Danna Lisboa é compositora, cantora, dançarina e atriz. Lançou recentemente o EP Trinks no Sesc Belenzinho e os clipes Cidade Neon, Trinks e Quebradeira, com Gloria Groove. O single Cidade Neon se tornou um curta e foi premiado na categoria melhor atuação no Festival Film Works. Já Verónica Valenttino também é atriz, compositora e cantora. Ficou conhecida nacionalmente pelo trabalho de sua banda de punk-rock, Verónica Decide Morrer. No teatro, participa do coletivo cearense As Travestidas, integrando a peça Quem tem Medo de Travesti?, dirigida por Silvério Pereira e integrou o elenco de Bicho com direção de Georgette Fadel.
Ficha Técnica – As 3 uiaras de SP City
Dramaturgia – Ave Terrena Alves
Direção – Diego Moschkovich
Elenco – Danna Lisboa, Diego Chilio, Maria Emília Faganello, Sophia Castellano e Verônica Valenttino
Músicos – Felipe Pagliato, Gabriel Barbosa e Victória dos Santos
Cenografia e Iluminação – Wagner Antonio
Figurino – Diogo Costa
Vídeo – Luciana Ramim
Produção – Bia Fonseca, Iza Marie Miceli e Lucas Cândido
Realização – Centro Cultural São Paulo
As 3 uiaras de SP City
Centro Cultural São Paulo
Espaço Cênico Ademar Guerra
Rua Vergueiro, 1000 –Estação de metrô Vergueiro
Tel.: 3397-4002
Capacidade: 100 lugares
Duração: 90 minutos
Estreia sexta-feira, 18 de maio, às 21h
Temporada: Até 10 de junho
Sexta-feira e sábado, às 21h
Domingo, às 20h
Ingressos:
R$ 20,00
R$ 10,00 (meia-entrada)
Recomendação etária: 14 anos
Bilheteria – de terça a sábado, das 13h às 21h30; e domingos, das 13h às 20h30.

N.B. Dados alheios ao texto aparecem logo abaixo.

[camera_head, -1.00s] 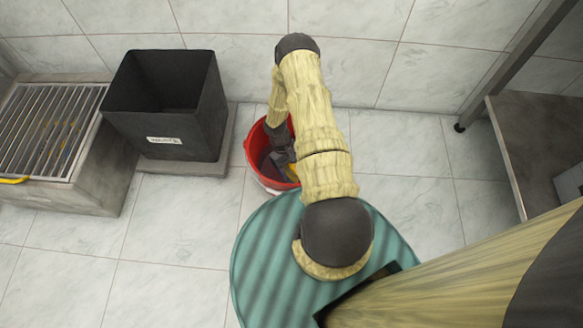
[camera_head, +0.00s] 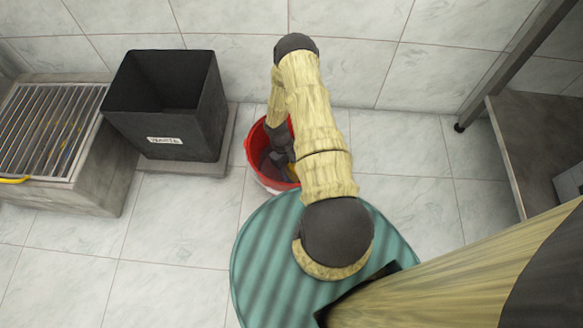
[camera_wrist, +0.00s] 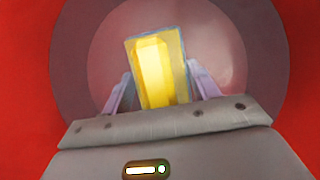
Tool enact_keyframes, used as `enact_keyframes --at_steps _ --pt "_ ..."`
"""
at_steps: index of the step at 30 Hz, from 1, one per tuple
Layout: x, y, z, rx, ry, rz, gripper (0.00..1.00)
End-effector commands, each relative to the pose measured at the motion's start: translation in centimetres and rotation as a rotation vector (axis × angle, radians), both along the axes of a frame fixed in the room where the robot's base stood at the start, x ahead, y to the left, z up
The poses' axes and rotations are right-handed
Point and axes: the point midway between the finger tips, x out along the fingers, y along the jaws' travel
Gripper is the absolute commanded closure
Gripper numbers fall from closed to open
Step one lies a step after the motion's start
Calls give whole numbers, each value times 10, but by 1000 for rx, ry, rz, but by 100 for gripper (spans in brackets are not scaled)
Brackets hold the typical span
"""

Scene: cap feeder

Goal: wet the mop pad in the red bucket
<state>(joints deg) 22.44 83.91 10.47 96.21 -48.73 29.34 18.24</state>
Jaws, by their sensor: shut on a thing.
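The red bucket (camera_head: 258,138) stands on the floor in front of me, partly hidden behind my arm. My gripper (camera_wrist: 160,88) reaches down inside the bucket. It is shut on the yellow part of the mop pad (camera_wrist: 160,70), with one finger on each side. In the wrist view the held piece is yellow with a grey-blue border, above the bucket's round, pale pinkish bottom; red wall (camera_wrist: 25,60) surrounds it. A bit of yellow also shows in the head view (camera_head: 292,173). The pad's underside, and whether it touches liquid, cannot be told.
A black waste bin (camera_head: 175,115) stands on a low base left of the bucket. Farther left is a grey box with a metal grate (camera_head: 45,130) on top. A grey metal table (camera_head: 535,140) stands at the right. Tiled floor is clear at the lower left.

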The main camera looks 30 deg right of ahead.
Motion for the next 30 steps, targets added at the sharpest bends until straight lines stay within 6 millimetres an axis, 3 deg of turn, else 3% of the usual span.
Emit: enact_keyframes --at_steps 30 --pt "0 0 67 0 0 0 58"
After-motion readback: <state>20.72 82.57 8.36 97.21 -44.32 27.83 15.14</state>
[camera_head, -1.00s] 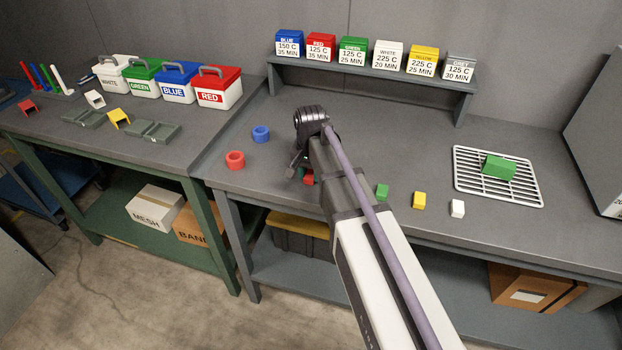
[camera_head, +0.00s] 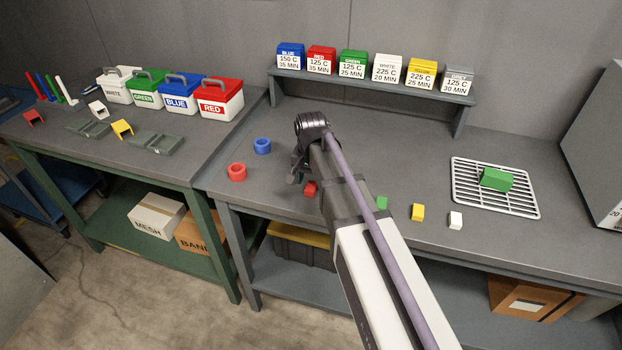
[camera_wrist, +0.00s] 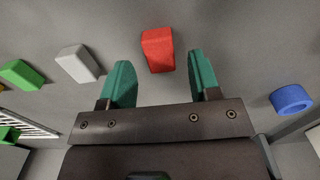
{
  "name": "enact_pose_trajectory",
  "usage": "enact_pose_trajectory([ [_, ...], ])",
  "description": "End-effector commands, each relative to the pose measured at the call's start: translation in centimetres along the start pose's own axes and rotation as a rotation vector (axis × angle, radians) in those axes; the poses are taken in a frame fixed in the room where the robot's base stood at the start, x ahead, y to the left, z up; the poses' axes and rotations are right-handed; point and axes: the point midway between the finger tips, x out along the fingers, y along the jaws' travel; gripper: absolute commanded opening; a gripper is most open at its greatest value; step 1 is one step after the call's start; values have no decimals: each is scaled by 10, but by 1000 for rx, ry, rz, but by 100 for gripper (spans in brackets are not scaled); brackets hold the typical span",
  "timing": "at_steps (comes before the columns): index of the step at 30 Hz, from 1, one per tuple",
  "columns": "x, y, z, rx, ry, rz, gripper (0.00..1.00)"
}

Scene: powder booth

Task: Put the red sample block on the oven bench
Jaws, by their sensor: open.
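The red sample block (camera_head: 310,188) rests on the grey bench (camera_head: 350,130), whose right end carries a dark oven-like box (camera_head: 600,150). In the wrist view the red block (camera_wrist: 158,50) lies just beyond the fingertips, lined up with the gap between them. My gripper (camera_head: 297,172) is open and empty, above the bench just left of the block in the head view. Its green fingers (camera_wrist: 162,80) show apart in the wrist view, with nothing between them. My arm hides part of the bench right of the block.
Green (camera_head: 382,203), yellow (camera_head: 417,212) and white (camera_head: 455,220) blocks stand to the right. A wire rack (camera_head: 465,200) holds a larger green block. Red (camera_head: 237,172) and blue (camera_head: 262,146) rings lie left. A pale block (camera_wrist: 77,63) is beside the red one. A shelf (camera_head: 380,85) stands behind.

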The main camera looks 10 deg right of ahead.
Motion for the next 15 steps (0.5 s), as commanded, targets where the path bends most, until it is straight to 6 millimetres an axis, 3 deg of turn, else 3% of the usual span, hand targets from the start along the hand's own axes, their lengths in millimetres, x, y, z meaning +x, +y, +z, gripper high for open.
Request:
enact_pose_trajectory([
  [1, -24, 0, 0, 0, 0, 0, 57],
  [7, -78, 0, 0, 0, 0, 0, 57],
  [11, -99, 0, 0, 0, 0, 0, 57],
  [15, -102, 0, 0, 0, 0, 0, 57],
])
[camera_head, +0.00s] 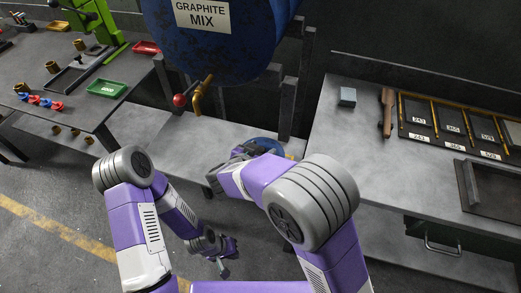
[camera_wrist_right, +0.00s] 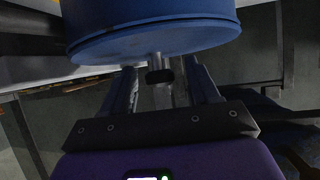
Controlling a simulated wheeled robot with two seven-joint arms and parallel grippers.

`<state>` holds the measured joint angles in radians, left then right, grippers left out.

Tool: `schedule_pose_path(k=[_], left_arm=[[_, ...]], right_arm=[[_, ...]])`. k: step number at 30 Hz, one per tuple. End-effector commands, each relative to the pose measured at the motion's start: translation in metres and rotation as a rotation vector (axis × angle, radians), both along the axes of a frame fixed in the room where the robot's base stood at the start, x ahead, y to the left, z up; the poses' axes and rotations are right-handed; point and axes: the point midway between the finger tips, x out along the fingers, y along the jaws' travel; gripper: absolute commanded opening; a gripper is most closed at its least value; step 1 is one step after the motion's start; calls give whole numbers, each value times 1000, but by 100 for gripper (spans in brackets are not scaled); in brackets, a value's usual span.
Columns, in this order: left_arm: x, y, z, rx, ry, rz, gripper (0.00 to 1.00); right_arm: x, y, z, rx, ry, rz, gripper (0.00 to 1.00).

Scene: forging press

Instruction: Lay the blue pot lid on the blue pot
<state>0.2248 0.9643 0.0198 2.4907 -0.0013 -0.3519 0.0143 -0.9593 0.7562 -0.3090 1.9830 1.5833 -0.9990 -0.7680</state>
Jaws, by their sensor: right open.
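A blue round piece (camera_head: 266,146) stands on the low bench under the drum, partly hidden by my right arm. In the right wrist view, the blue pot lid (camera_wrist_right: 150,44) shows its face and a short stem with a dark knob towards my right gripper (camera_wrist_right: 160,74). A darker blue wall, apparently the blue pot (camera_wrist_right: 150,12), continues straight behind the lid's rim; the seam is not clear. My right gripper is open, with its fingers on both sides of the knob. My left gripper (camera_head: 223,266) hangs low over the floor, away from the pot; its jaw gap is unclear.
A blue drum (camera_head: 225,45) marked GRAPHITE MIX, with a brass tap (camera_head: 201,97), overhangs the low bench (camera_head: 190,140). The right bench (camera_head: 350,150) carries a grey block (camera_head: 347,97) and a tool rack (camera_head: 455,125). The left table (camera_head: 75,95) holds several small parts.

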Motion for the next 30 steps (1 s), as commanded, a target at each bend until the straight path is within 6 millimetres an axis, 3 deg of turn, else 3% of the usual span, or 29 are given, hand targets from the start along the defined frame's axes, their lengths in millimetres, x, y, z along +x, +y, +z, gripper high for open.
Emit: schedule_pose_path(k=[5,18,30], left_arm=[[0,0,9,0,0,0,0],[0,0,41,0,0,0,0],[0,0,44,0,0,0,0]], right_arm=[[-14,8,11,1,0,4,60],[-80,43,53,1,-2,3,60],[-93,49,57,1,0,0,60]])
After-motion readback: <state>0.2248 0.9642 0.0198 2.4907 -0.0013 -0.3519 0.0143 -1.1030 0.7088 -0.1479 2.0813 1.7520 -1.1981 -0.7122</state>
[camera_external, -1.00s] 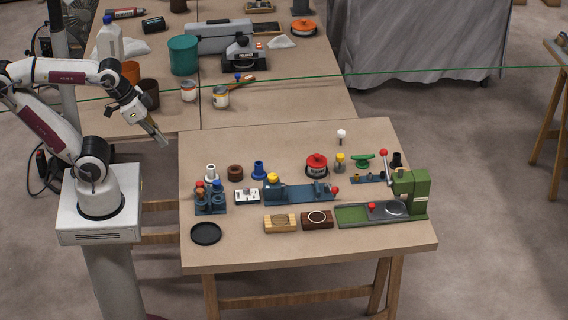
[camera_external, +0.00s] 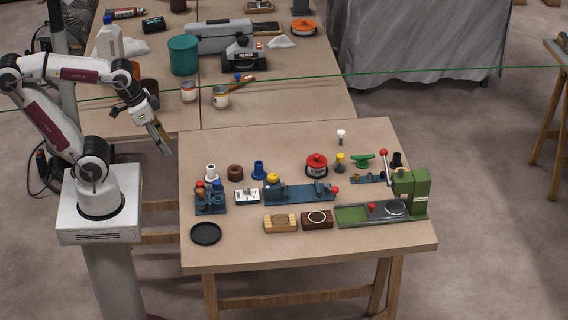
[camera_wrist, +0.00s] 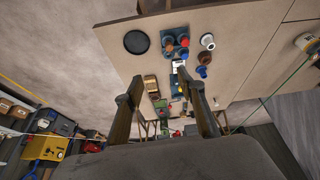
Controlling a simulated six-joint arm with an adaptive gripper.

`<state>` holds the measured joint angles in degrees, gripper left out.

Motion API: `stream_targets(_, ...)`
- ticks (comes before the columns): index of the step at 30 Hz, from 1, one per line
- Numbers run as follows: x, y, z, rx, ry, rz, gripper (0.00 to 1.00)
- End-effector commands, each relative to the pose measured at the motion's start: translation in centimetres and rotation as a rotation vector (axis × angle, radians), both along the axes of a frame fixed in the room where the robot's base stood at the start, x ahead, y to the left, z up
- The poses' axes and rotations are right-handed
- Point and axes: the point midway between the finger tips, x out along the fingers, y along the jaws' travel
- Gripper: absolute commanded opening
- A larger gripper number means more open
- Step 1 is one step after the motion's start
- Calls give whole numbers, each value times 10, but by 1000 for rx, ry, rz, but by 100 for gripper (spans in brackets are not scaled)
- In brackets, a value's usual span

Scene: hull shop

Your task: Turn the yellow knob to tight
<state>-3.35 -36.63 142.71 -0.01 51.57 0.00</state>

Vendas Online: Ingresso Rápido
Acesso para deficientes físicos
Continuação da mostra
Para Kil Abreu, curador de teatro do Centro Cultural São Paulo, este quarto movimento da Mostra é sem dúvida o que consolida o projeto, que levou ao palco até aqui nove autores e autoras selecionados nas edições anteriores, além de algumas centenas de outros que enviaram seus textos para avaliação. “A edição atual ensaia mais deliberadamente as pontes entre estética e política em um momento em que esta relação volta a ganhar recorrência na cena brasileira. Nas peças de Ave Terrena e Jhonny Salaberg prevalecem as discussões sobre gênero, raça, lugares de classe e uma espécie de microfísica do poder, como dizia Michel Foucault. Já a quase anti-peça de Marcos Barbosa observa a sociabilidade em uma visada mais ampla, discutindo as formas atuais do ativismo agora travadas nas variações da polarização em que vivemos”, explica ele.
O segundo espetáculo da IV Mostra de Dramaturgia em Pequenos Formatos Cênicos será Buraquinhos ou O Vento é Inimigo do Picumã, texto de Jhonny Salaberg e direção de Naruna Costa. A montagem é uma narrativa em primeira pessoa sobre a história de um menino negro que mora na periferia e corre o mundo inteiro para salvar a sua vida. Nascido e criado em Guaianases, zona leste de São Paulo, a personagem narra sua trajetória desde o momento em que vai comprar pão na padaria, o encontro com um policial e sua corrida pelo mundo.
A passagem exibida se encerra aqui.